How can I attract retail buyers?

My company has developed a new product to sell to major retailers in the UK and beyond. We are looking to approach some retail buyers quite soon, and I’d appreciate some guidance on how to prepare for those meetings and on the type of questions that they are likely to ask.

A. Imran Hakim writes:

There are a number of deal-making pitfalls that can make or break your product. You need to get the buyer to believe in the product, or it will never get the focus it needs. You must research well and present a compelling case, outlining your product’s market, unique selling points (USPs) and why it is innovative or better than others on the market.

Make sure there is enough ‘fat’ in the deal for you both, along with a sensible ‘on the shelf’ price. A buyer’s margin expectation depends on the product type, so look at industry norms. If you tell the buyer they’ll make 10% when the industry average is 30%, you’re unlikely to secure a listing. Most volume retailers will also be looking for a trade discount, plus an early invoice settlement discount. These can hit your margins, so make sure this is built into your calculations. Also, examine the small print and check if this is a purchase order or just a forecast. If it is the latter and at the end of the season the product has not sold well, you’ll have to absorb those returns. This is in addition to any faulty returns, which you will definitely be invoiced for.
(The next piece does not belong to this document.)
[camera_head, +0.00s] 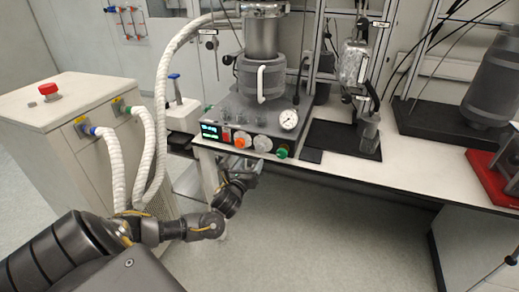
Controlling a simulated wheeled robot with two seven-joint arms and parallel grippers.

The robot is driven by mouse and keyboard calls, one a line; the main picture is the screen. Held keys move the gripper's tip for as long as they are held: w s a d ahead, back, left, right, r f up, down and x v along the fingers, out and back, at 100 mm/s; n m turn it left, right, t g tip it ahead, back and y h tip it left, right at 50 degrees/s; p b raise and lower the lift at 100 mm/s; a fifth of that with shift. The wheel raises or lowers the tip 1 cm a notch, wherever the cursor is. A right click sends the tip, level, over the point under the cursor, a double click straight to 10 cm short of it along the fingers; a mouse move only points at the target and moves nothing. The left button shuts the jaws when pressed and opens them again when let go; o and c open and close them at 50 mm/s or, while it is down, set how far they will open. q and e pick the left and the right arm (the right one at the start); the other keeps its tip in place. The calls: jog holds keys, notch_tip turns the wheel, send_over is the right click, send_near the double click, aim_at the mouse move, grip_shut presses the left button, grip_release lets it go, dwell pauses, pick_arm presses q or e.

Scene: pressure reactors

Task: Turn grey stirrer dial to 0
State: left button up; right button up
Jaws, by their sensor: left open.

It can make sense to offer the product ‘free on board’, especially if you are manufacturing in the Far East. The retailer will want a bigger margin, but it cuts some of your own risk as ownership is transferred to the retailer as soon as the ship has left the port.

Finally, the buyer will want to know about your marketing strategy and how you plan to create awareness and demand. If you cannot deliver a decent sell through, your chances of securing any future listings for the product will be highly unlikely.